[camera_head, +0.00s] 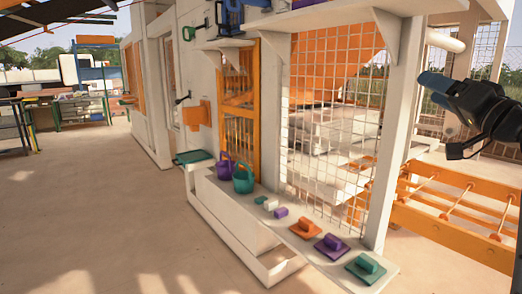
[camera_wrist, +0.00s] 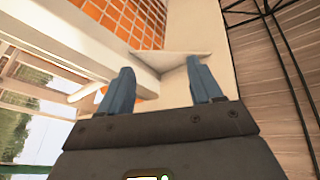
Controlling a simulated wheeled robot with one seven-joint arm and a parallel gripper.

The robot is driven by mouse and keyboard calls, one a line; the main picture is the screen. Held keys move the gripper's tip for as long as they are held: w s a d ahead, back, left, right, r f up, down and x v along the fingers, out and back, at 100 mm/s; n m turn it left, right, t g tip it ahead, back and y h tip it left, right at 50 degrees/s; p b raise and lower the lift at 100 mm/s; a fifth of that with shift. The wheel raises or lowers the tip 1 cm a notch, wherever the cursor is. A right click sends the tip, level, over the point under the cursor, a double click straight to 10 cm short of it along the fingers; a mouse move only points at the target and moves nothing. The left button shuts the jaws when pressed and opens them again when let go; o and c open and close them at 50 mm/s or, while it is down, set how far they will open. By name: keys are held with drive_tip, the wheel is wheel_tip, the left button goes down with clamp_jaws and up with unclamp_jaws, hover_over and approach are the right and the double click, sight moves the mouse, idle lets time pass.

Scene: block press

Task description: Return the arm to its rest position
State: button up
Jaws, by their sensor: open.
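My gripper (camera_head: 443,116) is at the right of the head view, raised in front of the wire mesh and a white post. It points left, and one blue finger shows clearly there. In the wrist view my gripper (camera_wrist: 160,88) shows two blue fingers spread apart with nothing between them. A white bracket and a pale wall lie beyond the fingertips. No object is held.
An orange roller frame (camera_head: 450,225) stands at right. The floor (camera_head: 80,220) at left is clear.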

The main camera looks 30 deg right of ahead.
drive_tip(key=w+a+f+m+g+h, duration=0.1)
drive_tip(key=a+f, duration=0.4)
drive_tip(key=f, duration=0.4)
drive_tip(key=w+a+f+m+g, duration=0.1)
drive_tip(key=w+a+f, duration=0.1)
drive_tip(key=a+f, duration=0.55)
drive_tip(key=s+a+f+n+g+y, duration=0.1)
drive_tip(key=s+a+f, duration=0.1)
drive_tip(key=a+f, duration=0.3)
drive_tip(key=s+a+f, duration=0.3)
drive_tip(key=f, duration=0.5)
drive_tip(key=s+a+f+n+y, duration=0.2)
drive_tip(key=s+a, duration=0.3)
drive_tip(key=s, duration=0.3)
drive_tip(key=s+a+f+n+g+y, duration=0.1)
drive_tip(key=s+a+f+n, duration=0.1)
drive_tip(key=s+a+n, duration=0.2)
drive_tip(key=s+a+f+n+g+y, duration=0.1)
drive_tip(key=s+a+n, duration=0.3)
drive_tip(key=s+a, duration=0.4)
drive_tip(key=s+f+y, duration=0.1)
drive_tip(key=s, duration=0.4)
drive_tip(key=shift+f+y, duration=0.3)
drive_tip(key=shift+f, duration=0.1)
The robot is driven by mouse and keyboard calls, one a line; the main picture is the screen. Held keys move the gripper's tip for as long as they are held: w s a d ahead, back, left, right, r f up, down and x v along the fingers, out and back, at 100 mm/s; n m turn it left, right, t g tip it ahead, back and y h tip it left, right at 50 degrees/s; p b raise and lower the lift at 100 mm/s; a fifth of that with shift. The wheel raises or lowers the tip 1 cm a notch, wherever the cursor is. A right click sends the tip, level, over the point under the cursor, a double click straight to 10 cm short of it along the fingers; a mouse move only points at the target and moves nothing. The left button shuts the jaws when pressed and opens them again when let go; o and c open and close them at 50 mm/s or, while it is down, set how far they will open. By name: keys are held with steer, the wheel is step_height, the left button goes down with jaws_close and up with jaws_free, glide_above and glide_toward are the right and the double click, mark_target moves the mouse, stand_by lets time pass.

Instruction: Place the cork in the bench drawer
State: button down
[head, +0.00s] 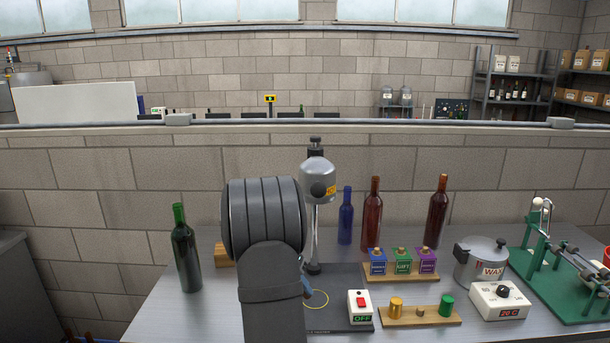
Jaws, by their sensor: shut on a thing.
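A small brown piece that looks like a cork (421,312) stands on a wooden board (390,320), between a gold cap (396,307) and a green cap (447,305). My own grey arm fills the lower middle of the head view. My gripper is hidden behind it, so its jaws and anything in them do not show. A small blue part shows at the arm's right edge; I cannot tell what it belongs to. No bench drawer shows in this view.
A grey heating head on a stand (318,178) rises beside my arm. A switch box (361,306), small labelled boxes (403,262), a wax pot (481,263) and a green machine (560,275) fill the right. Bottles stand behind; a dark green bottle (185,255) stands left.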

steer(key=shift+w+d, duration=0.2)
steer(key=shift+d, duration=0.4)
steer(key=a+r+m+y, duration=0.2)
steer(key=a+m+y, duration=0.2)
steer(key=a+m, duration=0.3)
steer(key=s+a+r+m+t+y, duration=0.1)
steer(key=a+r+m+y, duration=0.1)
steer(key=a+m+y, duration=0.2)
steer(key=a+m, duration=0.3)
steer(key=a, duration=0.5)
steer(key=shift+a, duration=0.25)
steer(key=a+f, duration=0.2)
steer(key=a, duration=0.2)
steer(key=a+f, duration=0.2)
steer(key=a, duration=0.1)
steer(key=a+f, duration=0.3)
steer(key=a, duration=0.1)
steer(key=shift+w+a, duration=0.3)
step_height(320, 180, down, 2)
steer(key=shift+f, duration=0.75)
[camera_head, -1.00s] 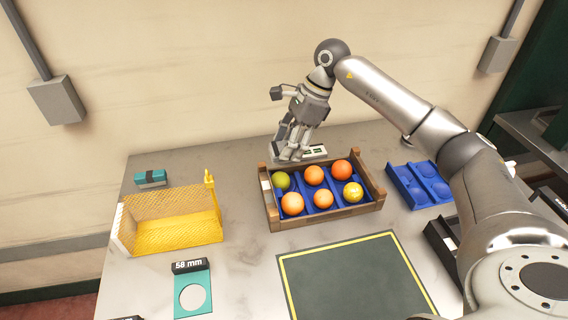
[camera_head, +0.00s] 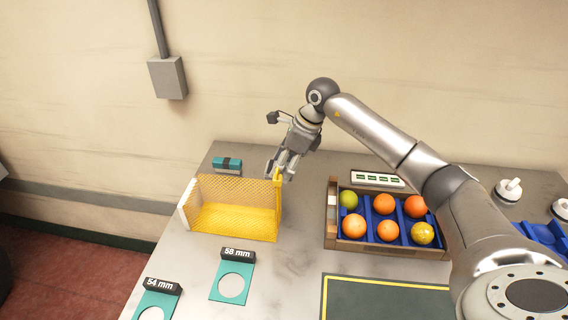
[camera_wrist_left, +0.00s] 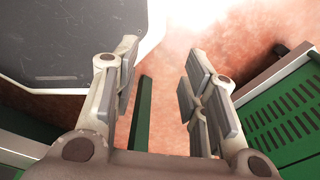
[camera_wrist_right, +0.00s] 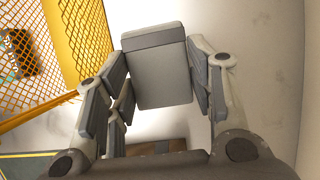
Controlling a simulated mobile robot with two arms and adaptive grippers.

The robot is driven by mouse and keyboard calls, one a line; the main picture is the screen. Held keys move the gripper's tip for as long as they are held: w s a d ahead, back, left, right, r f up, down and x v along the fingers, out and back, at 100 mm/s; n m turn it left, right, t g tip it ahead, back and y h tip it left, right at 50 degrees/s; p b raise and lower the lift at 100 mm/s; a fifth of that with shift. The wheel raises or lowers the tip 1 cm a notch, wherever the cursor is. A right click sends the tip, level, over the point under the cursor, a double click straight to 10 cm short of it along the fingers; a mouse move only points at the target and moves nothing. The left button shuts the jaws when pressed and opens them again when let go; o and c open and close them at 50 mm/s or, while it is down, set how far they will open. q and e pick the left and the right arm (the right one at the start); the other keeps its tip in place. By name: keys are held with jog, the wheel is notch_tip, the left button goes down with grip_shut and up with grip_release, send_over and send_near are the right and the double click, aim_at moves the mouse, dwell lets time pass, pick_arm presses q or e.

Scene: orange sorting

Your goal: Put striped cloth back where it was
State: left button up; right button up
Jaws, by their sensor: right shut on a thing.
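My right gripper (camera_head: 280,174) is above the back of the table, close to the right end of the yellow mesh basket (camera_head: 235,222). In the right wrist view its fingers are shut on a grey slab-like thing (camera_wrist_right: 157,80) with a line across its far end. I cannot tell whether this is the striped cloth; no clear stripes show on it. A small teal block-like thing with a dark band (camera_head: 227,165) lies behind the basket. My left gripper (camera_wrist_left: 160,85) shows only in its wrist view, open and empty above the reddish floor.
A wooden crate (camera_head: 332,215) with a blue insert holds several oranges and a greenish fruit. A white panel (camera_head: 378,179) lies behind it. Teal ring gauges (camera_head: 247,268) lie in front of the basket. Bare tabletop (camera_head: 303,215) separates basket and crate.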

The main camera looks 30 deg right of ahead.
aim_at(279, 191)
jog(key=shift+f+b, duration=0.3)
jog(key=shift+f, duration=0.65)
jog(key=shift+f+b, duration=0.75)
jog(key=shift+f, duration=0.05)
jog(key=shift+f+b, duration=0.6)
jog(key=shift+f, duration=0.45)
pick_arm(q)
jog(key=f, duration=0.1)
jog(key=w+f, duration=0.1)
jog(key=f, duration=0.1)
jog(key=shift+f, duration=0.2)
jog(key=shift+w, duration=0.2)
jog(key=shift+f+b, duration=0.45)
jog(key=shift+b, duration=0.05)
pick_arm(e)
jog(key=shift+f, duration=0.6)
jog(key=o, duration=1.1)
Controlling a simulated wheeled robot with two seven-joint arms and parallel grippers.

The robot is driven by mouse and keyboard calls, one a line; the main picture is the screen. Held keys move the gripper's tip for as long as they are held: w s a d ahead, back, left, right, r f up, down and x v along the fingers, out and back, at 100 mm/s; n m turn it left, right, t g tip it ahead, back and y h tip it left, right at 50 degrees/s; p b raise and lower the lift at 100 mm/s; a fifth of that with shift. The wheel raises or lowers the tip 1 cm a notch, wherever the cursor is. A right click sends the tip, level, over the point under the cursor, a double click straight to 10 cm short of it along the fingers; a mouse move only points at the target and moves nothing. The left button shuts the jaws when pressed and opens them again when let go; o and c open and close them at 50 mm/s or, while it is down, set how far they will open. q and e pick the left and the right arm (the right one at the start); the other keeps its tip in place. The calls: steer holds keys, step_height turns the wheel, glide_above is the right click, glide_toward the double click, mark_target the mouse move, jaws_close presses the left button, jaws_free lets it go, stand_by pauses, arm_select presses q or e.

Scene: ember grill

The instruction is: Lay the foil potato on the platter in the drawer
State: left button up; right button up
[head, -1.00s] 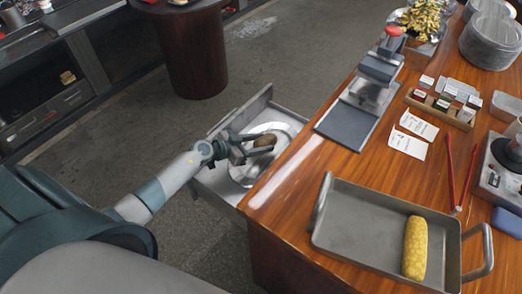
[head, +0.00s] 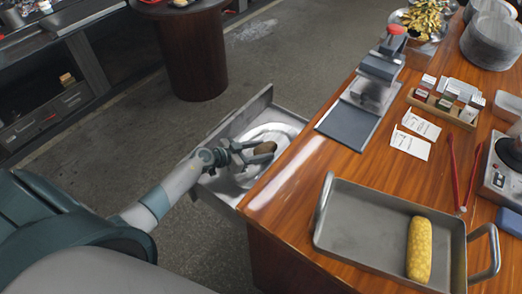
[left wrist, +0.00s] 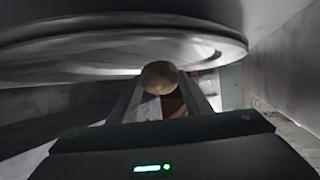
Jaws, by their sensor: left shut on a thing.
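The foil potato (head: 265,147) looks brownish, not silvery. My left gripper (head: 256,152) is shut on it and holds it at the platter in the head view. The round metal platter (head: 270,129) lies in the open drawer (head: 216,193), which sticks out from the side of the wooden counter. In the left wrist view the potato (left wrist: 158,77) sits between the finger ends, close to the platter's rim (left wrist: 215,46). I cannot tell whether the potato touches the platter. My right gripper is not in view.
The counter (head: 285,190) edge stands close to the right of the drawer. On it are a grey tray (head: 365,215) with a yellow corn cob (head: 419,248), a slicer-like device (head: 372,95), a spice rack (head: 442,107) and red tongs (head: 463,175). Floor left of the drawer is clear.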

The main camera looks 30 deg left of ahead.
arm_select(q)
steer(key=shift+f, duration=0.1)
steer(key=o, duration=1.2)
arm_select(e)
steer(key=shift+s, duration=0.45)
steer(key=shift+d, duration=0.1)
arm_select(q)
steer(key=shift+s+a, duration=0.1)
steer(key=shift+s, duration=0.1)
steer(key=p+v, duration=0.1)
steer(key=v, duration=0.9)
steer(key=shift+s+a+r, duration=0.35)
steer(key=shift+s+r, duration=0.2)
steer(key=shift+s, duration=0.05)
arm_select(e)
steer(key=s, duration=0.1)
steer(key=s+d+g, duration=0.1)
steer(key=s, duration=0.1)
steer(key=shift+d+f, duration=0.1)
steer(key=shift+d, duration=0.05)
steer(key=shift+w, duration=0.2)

-----

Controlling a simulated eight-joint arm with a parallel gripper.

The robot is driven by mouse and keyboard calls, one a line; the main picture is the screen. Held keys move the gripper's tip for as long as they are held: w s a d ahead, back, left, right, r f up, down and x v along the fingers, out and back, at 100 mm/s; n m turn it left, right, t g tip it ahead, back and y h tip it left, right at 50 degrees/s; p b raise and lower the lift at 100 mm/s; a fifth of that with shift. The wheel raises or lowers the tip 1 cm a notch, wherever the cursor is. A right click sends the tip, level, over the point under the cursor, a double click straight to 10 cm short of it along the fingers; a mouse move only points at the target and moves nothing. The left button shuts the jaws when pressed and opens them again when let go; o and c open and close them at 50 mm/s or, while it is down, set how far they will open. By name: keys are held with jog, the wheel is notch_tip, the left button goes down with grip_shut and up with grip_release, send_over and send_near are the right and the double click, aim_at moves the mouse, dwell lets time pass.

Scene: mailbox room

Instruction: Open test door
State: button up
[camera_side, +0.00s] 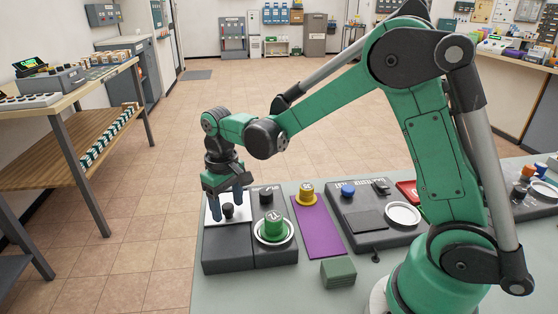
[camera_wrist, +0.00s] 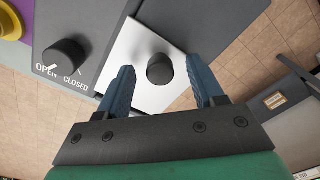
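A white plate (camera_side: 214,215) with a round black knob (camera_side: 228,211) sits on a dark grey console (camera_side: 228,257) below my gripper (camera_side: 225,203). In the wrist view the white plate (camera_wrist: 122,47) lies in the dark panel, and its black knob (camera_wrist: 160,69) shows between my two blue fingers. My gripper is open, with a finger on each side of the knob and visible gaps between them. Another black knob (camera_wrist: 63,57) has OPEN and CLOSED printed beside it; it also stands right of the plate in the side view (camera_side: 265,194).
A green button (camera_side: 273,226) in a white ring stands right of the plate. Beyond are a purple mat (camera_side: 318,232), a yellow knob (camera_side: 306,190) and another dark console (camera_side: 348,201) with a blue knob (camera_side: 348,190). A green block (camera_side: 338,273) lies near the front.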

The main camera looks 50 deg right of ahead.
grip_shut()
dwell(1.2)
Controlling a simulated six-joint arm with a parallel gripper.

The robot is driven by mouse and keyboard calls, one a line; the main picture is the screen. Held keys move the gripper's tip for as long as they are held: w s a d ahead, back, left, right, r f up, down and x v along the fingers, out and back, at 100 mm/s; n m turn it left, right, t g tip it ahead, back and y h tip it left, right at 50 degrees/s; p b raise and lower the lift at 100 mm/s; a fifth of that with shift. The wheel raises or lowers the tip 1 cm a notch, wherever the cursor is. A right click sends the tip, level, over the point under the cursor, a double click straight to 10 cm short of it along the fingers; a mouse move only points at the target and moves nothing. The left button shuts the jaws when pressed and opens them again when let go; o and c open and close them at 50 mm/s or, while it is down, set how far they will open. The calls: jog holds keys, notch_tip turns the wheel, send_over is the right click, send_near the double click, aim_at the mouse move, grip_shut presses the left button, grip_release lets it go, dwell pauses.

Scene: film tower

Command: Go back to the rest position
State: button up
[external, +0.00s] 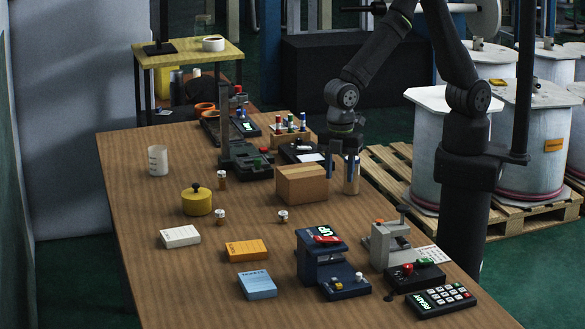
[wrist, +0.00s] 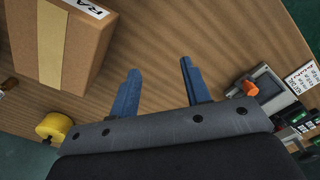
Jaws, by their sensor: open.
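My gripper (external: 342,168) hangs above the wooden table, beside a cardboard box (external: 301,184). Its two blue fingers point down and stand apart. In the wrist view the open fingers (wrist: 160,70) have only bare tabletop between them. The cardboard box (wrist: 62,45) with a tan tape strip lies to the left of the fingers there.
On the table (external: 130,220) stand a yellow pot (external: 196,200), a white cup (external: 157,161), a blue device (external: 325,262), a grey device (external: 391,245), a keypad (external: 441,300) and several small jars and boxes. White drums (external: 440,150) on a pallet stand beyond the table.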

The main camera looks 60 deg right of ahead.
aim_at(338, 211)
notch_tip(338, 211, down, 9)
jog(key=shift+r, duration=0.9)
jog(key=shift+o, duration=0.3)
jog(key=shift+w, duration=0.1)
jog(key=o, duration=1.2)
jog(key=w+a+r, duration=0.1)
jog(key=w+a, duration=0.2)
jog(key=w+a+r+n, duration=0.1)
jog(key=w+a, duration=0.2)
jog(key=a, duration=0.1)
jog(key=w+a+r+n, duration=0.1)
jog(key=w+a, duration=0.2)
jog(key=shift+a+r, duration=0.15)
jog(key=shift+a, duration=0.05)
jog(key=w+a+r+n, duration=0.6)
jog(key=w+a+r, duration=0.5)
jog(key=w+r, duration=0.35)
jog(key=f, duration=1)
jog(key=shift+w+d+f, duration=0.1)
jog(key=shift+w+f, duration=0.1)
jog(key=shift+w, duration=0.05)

-----

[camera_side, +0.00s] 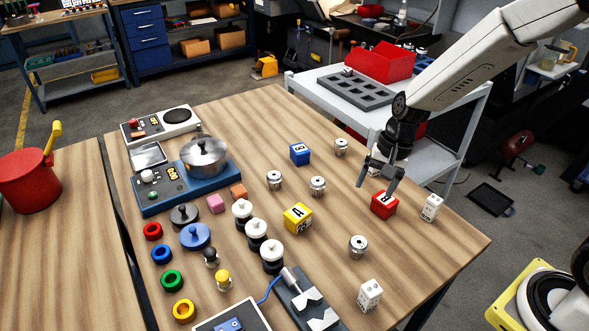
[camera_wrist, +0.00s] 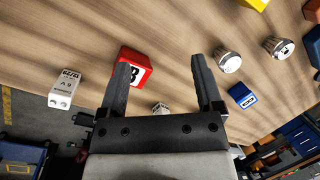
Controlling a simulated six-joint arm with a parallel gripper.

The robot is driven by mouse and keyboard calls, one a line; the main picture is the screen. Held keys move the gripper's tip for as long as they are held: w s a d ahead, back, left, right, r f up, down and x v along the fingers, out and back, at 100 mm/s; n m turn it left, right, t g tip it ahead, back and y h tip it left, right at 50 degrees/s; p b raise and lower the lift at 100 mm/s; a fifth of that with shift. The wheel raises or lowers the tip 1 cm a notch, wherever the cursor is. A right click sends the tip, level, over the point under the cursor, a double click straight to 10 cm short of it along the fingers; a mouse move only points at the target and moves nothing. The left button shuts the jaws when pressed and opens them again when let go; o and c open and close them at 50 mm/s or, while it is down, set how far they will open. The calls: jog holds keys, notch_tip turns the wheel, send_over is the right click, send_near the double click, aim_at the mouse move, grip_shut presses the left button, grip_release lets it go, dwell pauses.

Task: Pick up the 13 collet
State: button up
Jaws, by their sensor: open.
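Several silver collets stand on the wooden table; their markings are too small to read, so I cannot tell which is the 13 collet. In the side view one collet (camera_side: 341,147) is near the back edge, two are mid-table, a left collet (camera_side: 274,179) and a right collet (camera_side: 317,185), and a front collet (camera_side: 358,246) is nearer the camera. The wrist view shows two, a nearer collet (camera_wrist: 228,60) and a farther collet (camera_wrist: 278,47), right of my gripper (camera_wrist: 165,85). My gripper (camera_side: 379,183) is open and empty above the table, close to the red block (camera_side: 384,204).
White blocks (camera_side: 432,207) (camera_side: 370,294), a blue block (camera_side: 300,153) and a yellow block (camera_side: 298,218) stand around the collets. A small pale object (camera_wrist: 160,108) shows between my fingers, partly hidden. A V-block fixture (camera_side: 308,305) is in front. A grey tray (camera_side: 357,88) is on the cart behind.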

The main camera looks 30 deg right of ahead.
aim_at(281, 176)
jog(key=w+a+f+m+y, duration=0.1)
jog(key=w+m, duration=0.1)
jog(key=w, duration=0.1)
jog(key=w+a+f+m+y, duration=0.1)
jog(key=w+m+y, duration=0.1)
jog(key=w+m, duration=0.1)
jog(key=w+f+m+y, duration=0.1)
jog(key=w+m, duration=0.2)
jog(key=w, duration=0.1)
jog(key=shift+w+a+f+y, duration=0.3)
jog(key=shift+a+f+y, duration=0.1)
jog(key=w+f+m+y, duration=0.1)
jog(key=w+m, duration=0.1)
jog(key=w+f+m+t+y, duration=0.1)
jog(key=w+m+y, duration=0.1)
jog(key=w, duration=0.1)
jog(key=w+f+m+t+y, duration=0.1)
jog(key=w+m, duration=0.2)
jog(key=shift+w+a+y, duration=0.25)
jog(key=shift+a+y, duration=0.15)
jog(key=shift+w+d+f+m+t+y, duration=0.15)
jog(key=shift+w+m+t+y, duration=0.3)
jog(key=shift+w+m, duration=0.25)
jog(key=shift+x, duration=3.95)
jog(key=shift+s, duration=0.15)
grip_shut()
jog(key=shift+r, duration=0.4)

-----

WRITTEN TASK:
Look through the lines above and collect those with the word "joint".

FINISHED ANSWER:
Controlling a simulated wheeled robot with one seven-joint arm and a parallel gripper.
Controlling a simulated wheeled robot with two seven-joint arms and parallel grippers.
Controlling a simulated eight-joint arm with a parallel gripper.
Controlling a simulated six-joint arm with a parallel gripper.
Controlling a simulated six-joint arm with a parallel gripper.

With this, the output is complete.